Hong Kong government immigration forecasts wildly exaggerated
With a net outflow of people through emigration, demand for new flats is far short of official projection, erasing need to build on country parks
Thank you to all the readers who wrote in reaction to yesterday's Monitor about proposals to develop Hong Kong's country parks for housing.
In case you missed it, Monitor argued that the government's forecasts of demand for 470,000 new flats over the next 10 years are massively overstated.
Further, the column maintained that even if the government were to go ahead with plans to construct 470,000 new homes, there is plenty of spare land in the city to accommodate them without building on the country parks.
Feelings on the matter are running high, so in the interest of clarity, there are a few points I should clear up.
First: an apology. When I wrote in yesterday's column that "according to the government's own forecasts, the city's population is set to increase by some 484,000 souls over the next 10 years", I was looking at an old set of figures.
In its latest projection, released in July last year, the government actually forecasts that Hong Kong's population will grow by 593,000 between now and the middle of 2023.
Based on the government's figure for the current number of households in the city, and factoring in the expected shrinkage in average household size between now and 2023, this population forecast implies the number of households in the city will grow by 376,500 over the next 10 years.
If we assume that Hong Kong continues to demolish old flats at the rate of about 3,000 a year, and that there are an additional 60,000 households living in sub-standard conditions that need to be rehoused, then the total demand for new flats over the next 10 years will come to 466,500, which is pretty close to the government's 470,000 estimate.

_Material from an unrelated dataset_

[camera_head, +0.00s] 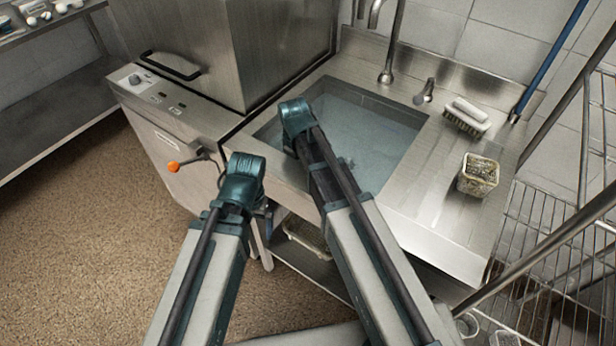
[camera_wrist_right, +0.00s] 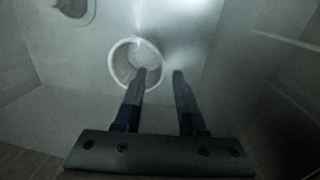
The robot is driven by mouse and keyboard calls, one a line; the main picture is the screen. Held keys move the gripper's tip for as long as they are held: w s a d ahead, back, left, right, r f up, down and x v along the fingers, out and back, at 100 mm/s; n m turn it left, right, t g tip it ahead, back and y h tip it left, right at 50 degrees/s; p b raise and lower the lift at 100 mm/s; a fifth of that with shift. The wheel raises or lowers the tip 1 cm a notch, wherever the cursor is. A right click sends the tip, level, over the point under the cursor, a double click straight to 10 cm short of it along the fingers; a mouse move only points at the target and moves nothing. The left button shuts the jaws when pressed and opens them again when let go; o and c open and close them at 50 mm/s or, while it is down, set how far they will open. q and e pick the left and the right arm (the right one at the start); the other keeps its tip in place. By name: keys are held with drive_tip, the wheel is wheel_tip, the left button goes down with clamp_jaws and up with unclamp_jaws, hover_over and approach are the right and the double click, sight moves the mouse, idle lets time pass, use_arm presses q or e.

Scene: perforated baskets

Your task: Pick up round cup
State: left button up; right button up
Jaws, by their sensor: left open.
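A round cup (camera_wrist_right: 136,64), pale with a bright circular rim, shows in the right wrist view on the grey floor of what looks like the sink. My right gripper (camera_wrist_right: 161,73) is open. Its left fingertip overlaps the lower right of the cup's rim in the picture, and its right finger is clear to the right. I cannot tell whether it touches the cup. In the head view my right arm reaches over the sink (camera_head: 403,168), and its fingers and the cup are hidden. My left gripper (camera_head: 262,207) is open, low in front of the counter and mostly hidden by its wrist.
A brush (camera_head: 467,116) and a perforated basket (camera_head: 478,175) stand on the counter right of the sink. A faucet (camera_head: 392,45) rises behind the sink. A steel machine (camera_head: 225,45) is at the left. A wire rack (camera_head: 560,230) is at the right. A round drain (camera_wrist_right: 72,8) shows near the cup.

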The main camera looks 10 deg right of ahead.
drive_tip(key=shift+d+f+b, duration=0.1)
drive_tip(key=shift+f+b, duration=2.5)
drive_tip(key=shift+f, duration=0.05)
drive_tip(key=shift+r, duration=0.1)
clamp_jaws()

Except for one thing: there is an enormous problem with the government's projections.
When the government says the city's population will rise by 593,000 by 2023, it doesn't expect Hongkongers to get busy making babies.
According to the official forecast, natural population growth as births exceed deaths will only result in an increase of 106,000.
The rest of the population increase - 487,000 - the government assumes will come from immigration.
That equates to an average net immigration rate of more than 48,500 a year.
Clearly the government is assuming that mainland relatives of Hong Kong residents will make full use of their annual immigration quota of 54,750, while it expects very few Hongkongers to emigrate.
But the government's assumptions look deeply flawed.
Far from attracting net immigration last year, Hong Kong actually saw a net outflow of almost 4,000 people.
Overall, over the past 10 years, net immigrants into the city have numbered on average fewer than 12,600 a year - a quarter of the number the government is projecting in the future (see the first chart).
If we assume that net immigration actually continues at the same average annual pace over the next 10 years as over the past 10, we get a very different picture of Hong Kong's population growth.
Far from increasing by 593,000 as the government predicts, the city's population will grow by just 232,000 - less than half as much (see the second chart).
This smaller number implies a slower household formation rate, with fewer than 250,000 new households needing housing.
Factor in the same demolition rate and the same rehousing programme, and Hong Kong's total demand for new homes over the next 10 years will come to about 337,000.
As Monitor argued yesterday, that's far short of the 470,000 flats the government wants to build - and certainly not nearly enough to justify building on the city's country parks.